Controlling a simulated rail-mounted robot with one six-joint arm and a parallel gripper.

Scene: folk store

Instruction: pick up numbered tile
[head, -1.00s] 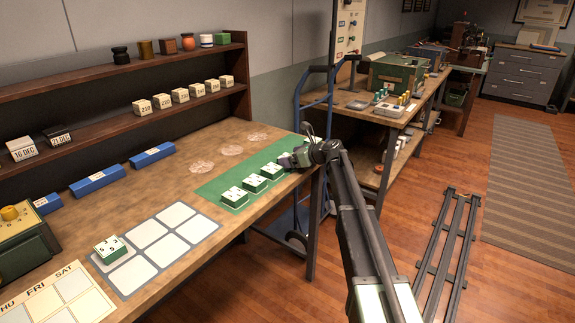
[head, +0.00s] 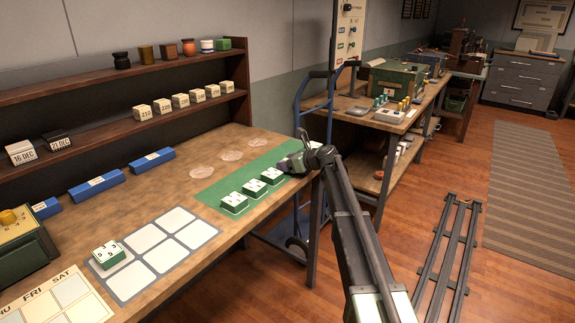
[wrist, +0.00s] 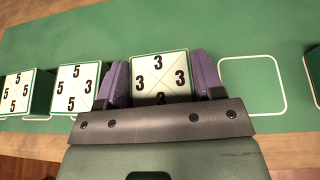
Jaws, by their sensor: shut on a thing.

+-------+

◆ The exercise:
Quote the material word for word, dropping any images it holds.

◆ Reply:
Controlling a simulated rail-mounted robot with one six-joint arm and a parallel gripper.

Scene: folk store

Instruction: pick up numbered tile
[head, -1.00s] 
[head, +0.00s] 
[wrist, +0.00s] 
Jaws, by their sensor: shut on a thing.

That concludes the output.